Client: Chicago Transit Authority
Location: Chicago, IL, United States
Completion date: 2004
Artwork budget: $65,000
Lawndale Christian Development Corporation
Erica Behrens, Director, NY Office
Franz Mayer of Munich, Inc.
The project brief called for durable mosaics to be installed on the two walls on either side of the newly installed escalators leading up to the station platform. I managed to stretch the budget to include a third wall above the escalators, facing downwards. Total square footage of each panel: panel 1: 73.2 s.f. ; panel 2: 71.5 s.f. ; panel 3: 45.8 s.f.

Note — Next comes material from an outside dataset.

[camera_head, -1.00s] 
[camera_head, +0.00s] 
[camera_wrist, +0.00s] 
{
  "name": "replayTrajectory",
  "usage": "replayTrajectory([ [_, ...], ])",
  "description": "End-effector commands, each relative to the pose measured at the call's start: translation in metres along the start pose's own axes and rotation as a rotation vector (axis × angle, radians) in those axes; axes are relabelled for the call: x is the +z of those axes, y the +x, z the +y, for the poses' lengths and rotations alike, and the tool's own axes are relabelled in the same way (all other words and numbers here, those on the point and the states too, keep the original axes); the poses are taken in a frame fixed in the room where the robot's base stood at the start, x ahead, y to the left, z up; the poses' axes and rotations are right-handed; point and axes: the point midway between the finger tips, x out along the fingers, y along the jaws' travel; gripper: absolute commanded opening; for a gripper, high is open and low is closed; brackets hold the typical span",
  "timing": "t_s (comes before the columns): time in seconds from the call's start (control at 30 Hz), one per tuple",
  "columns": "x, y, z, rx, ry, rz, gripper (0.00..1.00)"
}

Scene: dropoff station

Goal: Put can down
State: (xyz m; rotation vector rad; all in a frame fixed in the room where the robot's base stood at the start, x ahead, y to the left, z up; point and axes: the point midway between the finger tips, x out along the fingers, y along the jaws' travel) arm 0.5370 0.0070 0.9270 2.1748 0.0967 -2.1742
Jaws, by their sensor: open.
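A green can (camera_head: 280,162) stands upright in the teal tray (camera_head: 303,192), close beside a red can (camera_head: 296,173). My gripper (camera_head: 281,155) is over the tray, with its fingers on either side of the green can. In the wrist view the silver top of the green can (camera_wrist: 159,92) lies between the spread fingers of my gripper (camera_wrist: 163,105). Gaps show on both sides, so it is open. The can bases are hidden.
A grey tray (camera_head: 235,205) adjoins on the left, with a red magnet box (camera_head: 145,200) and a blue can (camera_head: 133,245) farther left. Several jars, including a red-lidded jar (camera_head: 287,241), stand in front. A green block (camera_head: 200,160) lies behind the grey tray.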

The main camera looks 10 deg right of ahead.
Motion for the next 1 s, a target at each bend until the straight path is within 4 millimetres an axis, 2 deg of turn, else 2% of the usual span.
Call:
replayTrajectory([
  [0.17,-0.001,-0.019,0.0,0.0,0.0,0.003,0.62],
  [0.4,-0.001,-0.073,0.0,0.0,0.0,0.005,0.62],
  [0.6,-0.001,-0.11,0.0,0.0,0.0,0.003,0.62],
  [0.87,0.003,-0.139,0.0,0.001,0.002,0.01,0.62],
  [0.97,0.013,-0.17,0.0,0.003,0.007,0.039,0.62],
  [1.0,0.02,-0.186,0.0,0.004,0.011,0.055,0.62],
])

This work consists of three large scale quotes on three walls within the station. This enables the project to be “read” by passengers moving in both directions through the station. Each of the mosaic panels is constructed using Byzantine-style cut glass mosaic tiles, of a kind that have been essentially used in mosaic-making for at least 2000 years. The juxtaposition of this beautiful and visually seductive surface, with its historical associations, with the open-ended and complex sentiments embodied within the quotes that were chosen, all set within the structure of a newly renovated CTA station, creates a dynamic that will continue to resonate in the eye and mind of the viewer who passes through the station on a daily basis.
By representing broad ideas about what it means to be human through the words of contemporary figures, a triangulation of meaning has been created within the site. The quotes that were chosen reflect a wide-ranging approach to human thought and understanding. Each of the three individuals whose quotes are used was a pioneer in their field, and each has a degree of connectivity to Chicago (see below for further elaboration).
Working with community members, we chose these final quotes from a long list that was originally proposed and submitted. We also produced a booklet about the project and its place within the community.
Haki Madhubuti is a Chicago-based poet and publisher who founded the Third World Press. Muhammad Ali, the original archetype for the modern athlete as public figure, has spent significant time in Chicago and founded the Muhammad Ali Community and Economic Development Corporation, an organization that teaches job skills to low-income public housing residents in Chicago. James Cone, a minister, writer and currently professor at the Union Theological Seminary in New York, received his M. A. and Ph. D. from Northwestern University.